À Yverdon, de forts pics ont déjà été observés à certaines heures sur les bornes de recharge publiques (figure 4). Pourtant, les gens ne reprennent souvent leurs véhicules qu’en fin de journée: la charge des véhicules pourrait être étalée sur toute la durée du stationnement, et ce, sans pénaliser leur fonctionnement ultérieur par rapport à une charge immédiate au moment où l’utilisateur effectue le raccordement.

Les perspectives à moyen terme

Cette étude a montré que, pour les réseaux étudiés, il existe une bonne marge de temps avant de s’approcher des limites de charge des transformateurs de quartier ou des lignes de distribution, soit plus de 20 ans, sauf pour certaines situations de réseaux très particulières qui atteignent déjà leurs limites aujourd’hui. Il faut toutefois éviter le cas le plus défavorable, celui où tous les propriétaires de véhicules électriques effectuent leur recharge en même temps.
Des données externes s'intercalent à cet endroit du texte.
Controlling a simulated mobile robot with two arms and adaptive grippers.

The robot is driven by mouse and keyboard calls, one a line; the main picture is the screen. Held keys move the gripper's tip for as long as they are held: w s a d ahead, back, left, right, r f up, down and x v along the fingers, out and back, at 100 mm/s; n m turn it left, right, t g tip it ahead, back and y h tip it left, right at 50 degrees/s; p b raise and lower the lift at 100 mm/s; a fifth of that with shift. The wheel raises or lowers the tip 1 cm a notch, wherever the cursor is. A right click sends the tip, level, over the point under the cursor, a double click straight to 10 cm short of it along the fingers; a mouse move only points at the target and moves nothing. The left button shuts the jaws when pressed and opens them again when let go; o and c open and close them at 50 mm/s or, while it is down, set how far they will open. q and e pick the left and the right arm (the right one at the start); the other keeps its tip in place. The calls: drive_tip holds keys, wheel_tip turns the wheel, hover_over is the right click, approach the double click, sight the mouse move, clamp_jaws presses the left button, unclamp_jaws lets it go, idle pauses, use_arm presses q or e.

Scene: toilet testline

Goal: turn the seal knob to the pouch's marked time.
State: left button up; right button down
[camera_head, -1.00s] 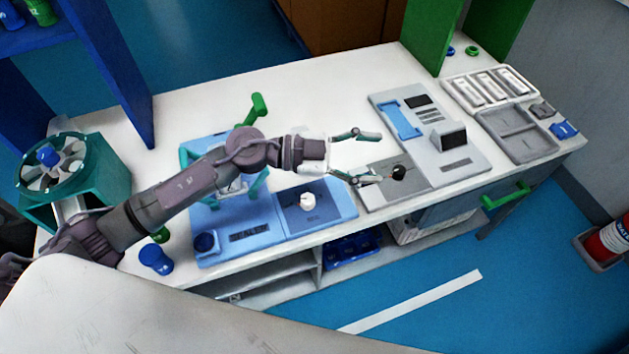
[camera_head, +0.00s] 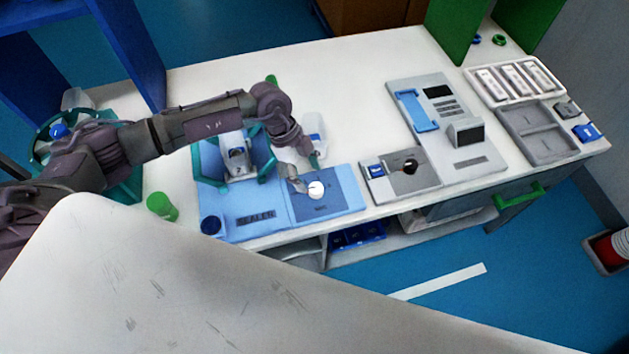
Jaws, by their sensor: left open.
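The white seal knob (camera_head: 316,189) sits on the darker blue right-hand panel of the light blue sealer (camera_head: 220,226), which is lettered SEALER. My left gripper (camera_head: 306,174) is open, pointing down just behind and left of the knob. One fingertip is very near the knob's left side; I cannot tell whether it touches. The knob's pointer and scale are too small to read. A white item with a blue mark (camera_head: 315,128) lies partly hidden behind the gripper; I cannot tell whether it is the pouch, and no marked time is readable. My right gripper is not in view.
Right of the sealer is a grey panel with a black knob (camera_head: 410,167) and a small blue-and-white piece (camera_head: 376,170). Beyond stand a grey device (camera_head: 480,165) and grey trays (camera_head: 533,148). A green container (camera_head: 160,205) stands left. The back middle of the table is clear.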

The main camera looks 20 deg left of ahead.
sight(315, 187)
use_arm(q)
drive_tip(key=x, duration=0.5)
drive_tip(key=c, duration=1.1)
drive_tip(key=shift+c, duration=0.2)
Il serait judicieux que les GRD s’unissent pour lancer un prototype de poste de quartier intelligent qui échange des informations non seulement avec les bornes de recharge, mais aussi avec les producteurs photovoltaïques locaux (figure 5).

Pour éviter le pire des cas, il faut impérativement lancer un projet de normalisation d’un protocole de dialogue entre la borne de recharge et le poste de quartier. L’automobiliste pourrait alors indiquer via sa voiture l’heure à laquelle il veut s’en servir à nouveau et le pourcentage de charge souhaité. Ce serait alors le poste de quartier qui optimiserait les charges en indiquant à chaque borne la plage horaire durant laquelle la recharge peut être activée.
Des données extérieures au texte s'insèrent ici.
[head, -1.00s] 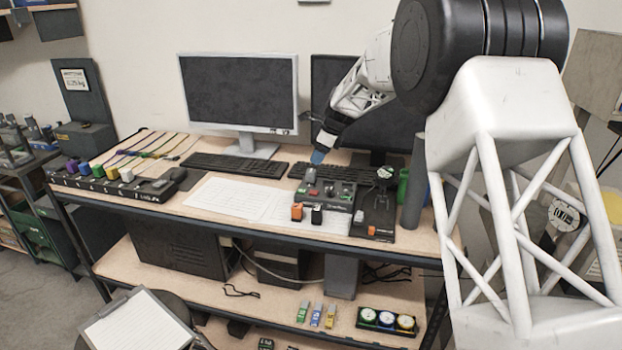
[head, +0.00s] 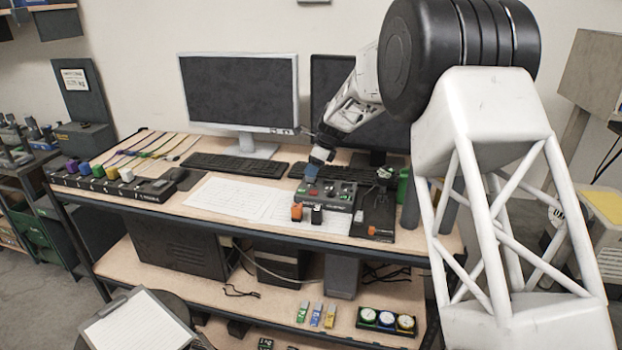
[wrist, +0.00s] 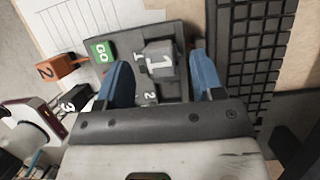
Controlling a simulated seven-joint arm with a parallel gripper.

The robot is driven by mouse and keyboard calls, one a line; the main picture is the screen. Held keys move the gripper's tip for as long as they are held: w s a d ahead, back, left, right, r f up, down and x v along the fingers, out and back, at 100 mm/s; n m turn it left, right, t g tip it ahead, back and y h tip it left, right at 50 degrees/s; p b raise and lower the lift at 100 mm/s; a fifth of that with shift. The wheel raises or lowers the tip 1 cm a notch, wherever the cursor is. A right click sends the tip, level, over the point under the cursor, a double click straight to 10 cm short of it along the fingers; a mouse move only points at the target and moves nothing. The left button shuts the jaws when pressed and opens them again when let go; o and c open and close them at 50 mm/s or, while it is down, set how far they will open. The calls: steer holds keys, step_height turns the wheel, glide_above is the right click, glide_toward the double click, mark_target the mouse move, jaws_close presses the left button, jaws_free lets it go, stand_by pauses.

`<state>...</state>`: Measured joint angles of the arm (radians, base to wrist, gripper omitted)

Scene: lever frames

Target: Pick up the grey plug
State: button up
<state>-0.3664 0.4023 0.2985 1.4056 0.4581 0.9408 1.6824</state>
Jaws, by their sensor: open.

Le prototype Kirfi mis au point à hepia présente un bon potentiel d’industrialisation en tant que compteur intelligent à faible coût capable de transférer des informations concernant l’état de charge d’un raccordement équipé d’un compteur. Il permettrait de communiquer au poste intelligent la situation de chaque client branché avec suffisamment de précision pour qu’il puisse prendre les bonnes décisions. Un tel produit ne serait sûrement pas assez précis pour des fonctions de facturation qui, elles, doivent passer par le centre de conduite du GRD et ne sont de toute manière pas traitées localement.
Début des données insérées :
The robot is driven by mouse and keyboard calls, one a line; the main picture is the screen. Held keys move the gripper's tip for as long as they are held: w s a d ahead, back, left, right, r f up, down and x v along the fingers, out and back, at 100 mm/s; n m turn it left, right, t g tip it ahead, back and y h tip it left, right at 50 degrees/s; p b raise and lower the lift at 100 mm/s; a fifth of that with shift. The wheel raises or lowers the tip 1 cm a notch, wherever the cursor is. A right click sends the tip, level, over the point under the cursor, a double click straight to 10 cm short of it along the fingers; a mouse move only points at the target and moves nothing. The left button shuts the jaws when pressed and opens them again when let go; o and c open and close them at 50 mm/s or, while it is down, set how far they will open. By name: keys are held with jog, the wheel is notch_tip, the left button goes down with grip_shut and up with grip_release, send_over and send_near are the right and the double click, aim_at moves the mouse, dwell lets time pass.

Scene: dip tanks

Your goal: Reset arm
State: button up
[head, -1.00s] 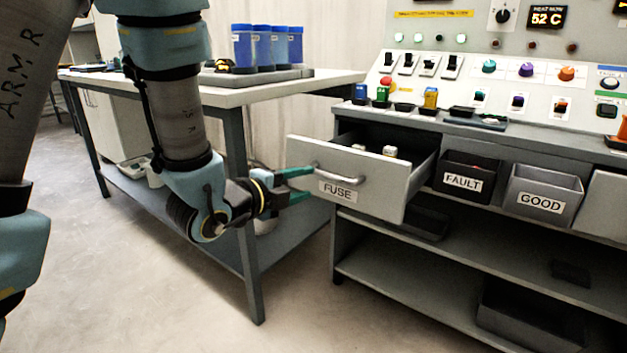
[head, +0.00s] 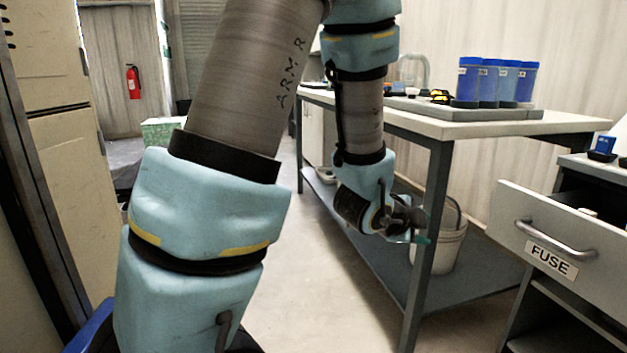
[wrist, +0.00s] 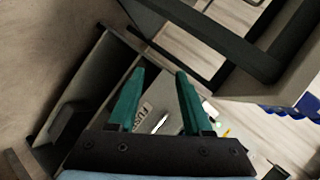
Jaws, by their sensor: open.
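My gripper (wrist: 160,95) shows in the wrist view with two green fingers spread apart and nothing between them. In the head view my gripper (head: 424,238) is small and partly hidden by my own wrist, in front of the white table's leg. The FUSE drawer (head: 540,235) stands pulled out at the right of the head view, apart from my gripper. It also shows beyond the fingers in the wrist view, with its label (wrist: 143,115) readable in part.
A white worktable (head: 430,118) with several blue containers (head: 497,82) stands behind my arm. A pale bucket (head: 440,248) sits on its lower shelf. A beige cabinet (head: 60,170) stands at the left. Open floor (head: 310,290) lies between.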

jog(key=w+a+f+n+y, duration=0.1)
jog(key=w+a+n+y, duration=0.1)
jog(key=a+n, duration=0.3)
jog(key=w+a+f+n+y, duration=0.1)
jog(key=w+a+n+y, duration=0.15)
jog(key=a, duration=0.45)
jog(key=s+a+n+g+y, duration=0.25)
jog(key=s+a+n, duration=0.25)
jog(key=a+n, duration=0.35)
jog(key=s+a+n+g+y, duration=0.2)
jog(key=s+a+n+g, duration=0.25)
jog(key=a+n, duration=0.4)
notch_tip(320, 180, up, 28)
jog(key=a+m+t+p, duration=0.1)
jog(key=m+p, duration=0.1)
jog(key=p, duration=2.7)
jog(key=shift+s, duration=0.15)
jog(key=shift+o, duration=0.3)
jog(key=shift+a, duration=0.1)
La nécessité de poursuivre de nouveaux projets, en alliant des compétences informatiques, énergétiques et électriques, est apparue clairement. Il ne serait pas raisonnable d’en rester à la conclusion «Ce serait bien de...». Il faut saisir dès maintenant cette opportunité stratégique pour éviter de développer quelque chose dans l’urgence dans quelques années. Les résultats montrent qu’il est pertinent de développer la recherche dans la direction de l’intelligence artificielle, selon le mot d’ordre «Ajouter de l’intelligence et du dialogue au réseau de distribution, plutôt que du cuivre!» Une alliance de plusieurs GRD en collaboration avec des HES constitue certainement une piste à suivre.

Références

[1] Alpiq, «Véhicules électriques: pénétration du marché suisse d’ici 2020».
[2] M. Rüdisüli et al., «Impacts of an increased substitution of fossil energy carriers with electricity-based technologies on the swiss electricity system», Energies 2019, 12, 2399.
[3] N. Müller, «Mobilité électrique en Suisse et en Norvège», Bulletin SEV/VSE 3/2016, p. 20-22, 2016.
[4] P. Jeannerat, «En Suisse, les voitures électriques connaissent une forte croissance», RTS Info, 31 janvier 2020.

Note

L’auteur remercie toute l’équipe qui a collaboré avec lui au succès de l’étude: Dr Fabien Vannel, professeur à hepia, Jean-François Affolter, professeur à la HEIG-VD, Michael Crottaz, assistant à la HEIG-VD ainsi que Christian Abegg et Juan Antezana, adjoints scientifiques à hepia.

 

Auteur
Prof. Jean-Marc Allenbach

est professeur retraité de la Haute école hepia et consultant en technique ferroviaire.

  • hepia, 1202 Genève

Commentaire

Patrick MACHO,

Très bon article. Pour rebondir sur la conclusion, je rappelle, non pas à l'auteur mais au lecteur, que le cuivre ne pousse pas sur les arbres. La tension sur les matières premières se fera aussi ressentir sur les métaux. Nous n'avons pas besoin de plus de cuivre, nous avons besoin de plus d'optimisation, donc de plus d'intelligence, d'ingéniosité, et donc d'ingénierie.